_Job_
Find the lines holding "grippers" and copy them.

[Records excerpted from a collection]
★ ★ ★
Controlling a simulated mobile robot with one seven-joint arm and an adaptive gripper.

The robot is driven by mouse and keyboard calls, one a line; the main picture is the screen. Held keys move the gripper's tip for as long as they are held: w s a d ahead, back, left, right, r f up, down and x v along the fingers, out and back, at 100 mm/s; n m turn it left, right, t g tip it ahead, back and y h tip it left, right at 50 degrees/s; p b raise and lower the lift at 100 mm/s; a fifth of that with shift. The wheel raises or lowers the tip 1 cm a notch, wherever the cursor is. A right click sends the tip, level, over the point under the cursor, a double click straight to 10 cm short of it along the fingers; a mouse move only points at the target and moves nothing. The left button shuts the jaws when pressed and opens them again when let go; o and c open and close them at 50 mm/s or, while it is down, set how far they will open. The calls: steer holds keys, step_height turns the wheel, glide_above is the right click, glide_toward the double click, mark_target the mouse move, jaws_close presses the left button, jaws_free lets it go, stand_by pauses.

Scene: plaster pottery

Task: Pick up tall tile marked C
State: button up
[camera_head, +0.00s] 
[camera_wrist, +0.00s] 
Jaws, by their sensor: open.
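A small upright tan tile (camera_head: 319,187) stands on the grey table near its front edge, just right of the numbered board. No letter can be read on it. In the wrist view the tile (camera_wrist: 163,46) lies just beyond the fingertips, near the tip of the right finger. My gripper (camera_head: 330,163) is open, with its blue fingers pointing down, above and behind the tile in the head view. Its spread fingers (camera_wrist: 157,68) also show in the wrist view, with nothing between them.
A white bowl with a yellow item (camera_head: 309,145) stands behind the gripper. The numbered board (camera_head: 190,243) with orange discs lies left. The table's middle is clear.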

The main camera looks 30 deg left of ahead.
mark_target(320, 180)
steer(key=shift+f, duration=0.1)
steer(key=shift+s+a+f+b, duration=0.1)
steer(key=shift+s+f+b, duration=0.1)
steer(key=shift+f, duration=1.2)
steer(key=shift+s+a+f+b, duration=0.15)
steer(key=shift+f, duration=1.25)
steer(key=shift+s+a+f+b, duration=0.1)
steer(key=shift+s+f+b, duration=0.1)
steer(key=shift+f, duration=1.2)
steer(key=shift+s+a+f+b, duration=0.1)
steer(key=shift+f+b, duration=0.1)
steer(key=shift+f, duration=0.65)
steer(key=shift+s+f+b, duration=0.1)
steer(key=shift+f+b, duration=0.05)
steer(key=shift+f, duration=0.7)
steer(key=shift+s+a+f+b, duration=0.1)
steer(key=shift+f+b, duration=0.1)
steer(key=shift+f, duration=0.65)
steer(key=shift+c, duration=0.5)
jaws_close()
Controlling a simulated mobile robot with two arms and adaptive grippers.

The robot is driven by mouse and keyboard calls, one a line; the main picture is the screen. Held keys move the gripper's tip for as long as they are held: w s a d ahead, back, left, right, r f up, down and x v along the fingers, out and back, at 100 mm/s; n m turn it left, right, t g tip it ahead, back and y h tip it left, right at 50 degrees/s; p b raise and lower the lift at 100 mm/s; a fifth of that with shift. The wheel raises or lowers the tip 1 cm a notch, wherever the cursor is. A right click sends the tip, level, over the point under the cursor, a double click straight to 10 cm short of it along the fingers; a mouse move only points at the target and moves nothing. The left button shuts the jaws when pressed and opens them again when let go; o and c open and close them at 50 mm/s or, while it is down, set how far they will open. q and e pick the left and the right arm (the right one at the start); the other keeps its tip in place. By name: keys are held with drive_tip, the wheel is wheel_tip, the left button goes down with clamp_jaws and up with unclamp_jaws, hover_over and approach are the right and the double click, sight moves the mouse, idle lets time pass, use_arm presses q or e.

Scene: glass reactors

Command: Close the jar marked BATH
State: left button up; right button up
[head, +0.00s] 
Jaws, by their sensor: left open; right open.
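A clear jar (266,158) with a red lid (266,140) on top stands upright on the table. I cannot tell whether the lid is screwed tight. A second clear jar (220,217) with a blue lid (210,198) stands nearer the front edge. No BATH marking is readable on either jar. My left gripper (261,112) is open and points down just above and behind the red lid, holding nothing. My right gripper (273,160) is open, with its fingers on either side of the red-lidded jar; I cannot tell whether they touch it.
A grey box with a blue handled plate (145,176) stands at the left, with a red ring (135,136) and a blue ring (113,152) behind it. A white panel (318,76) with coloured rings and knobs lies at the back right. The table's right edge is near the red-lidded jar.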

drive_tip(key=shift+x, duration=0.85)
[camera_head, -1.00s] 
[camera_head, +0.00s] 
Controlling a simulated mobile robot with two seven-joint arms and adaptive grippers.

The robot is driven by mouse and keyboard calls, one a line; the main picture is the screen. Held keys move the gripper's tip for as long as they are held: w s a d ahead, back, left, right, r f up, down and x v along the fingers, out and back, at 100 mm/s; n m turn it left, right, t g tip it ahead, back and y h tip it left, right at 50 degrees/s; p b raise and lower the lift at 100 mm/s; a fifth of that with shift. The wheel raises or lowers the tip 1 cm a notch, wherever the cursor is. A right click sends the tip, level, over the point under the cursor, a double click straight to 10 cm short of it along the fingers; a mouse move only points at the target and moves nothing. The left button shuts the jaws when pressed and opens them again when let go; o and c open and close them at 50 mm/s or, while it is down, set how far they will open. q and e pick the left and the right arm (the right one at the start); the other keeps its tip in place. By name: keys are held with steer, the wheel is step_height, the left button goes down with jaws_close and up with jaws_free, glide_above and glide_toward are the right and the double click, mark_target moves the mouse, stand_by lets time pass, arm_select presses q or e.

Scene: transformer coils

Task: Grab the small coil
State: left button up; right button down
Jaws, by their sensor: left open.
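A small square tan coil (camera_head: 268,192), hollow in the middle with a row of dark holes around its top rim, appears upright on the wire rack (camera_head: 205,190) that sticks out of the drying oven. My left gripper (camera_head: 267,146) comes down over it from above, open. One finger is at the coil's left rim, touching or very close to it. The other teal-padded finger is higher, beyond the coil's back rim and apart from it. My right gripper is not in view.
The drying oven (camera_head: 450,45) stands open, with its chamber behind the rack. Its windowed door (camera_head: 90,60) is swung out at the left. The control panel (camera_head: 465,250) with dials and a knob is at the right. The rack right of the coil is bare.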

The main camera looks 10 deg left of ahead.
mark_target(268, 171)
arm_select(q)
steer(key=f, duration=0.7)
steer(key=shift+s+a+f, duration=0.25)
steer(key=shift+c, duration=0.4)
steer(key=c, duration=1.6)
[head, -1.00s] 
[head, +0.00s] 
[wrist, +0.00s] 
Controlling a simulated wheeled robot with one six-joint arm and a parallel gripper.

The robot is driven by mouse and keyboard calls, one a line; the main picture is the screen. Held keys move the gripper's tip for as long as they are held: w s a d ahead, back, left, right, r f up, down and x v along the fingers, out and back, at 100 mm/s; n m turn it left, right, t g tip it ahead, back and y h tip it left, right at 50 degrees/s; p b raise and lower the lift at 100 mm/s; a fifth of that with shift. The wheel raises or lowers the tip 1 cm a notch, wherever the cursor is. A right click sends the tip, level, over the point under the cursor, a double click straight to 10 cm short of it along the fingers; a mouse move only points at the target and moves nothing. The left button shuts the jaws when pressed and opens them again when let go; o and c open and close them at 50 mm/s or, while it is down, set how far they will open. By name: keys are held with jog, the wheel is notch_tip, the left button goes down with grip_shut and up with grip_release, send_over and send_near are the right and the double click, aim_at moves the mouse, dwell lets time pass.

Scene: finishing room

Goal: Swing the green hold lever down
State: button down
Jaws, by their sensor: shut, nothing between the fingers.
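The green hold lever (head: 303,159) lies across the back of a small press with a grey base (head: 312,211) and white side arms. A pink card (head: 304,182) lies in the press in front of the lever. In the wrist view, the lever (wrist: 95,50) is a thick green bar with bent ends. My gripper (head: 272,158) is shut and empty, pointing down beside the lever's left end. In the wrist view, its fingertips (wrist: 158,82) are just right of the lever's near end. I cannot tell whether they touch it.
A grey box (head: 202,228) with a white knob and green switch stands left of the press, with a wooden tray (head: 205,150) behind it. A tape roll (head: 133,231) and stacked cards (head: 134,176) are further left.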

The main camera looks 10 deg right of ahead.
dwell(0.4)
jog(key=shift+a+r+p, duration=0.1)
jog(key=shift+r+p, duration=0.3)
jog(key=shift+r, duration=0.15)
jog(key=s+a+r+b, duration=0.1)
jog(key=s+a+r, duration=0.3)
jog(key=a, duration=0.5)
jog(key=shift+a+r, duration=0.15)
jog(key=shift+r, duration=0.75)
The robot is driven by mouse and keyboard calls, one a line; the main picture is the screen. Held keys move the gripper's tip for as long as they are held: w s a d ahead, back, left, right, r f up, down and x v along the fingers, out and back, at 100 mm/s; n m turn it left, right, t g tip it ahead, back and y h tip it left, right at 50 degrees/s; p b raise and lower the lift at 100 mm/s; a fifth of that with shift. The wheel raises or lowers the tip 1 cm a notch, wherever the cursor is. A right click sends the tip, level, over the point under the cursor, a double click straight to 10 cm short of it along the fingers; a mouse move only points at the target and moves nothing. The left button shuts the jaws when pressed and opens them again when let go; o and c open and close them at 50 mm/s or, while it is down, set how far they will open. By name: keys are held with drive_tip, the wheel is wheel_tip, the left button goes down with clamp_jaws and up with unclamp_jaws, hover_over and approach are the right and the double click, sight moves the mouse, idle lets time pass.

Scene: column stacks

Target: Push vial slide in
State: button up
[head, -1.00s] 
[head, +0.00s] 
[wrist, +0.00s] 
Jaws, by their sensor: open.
★ ★ ★
_Solution to the problem_
Controlling a simulated mobile robot with two arms and adaptive grippers.
Controlling a simulated mobile robot with two seven-joint arms and adaptive grippers.

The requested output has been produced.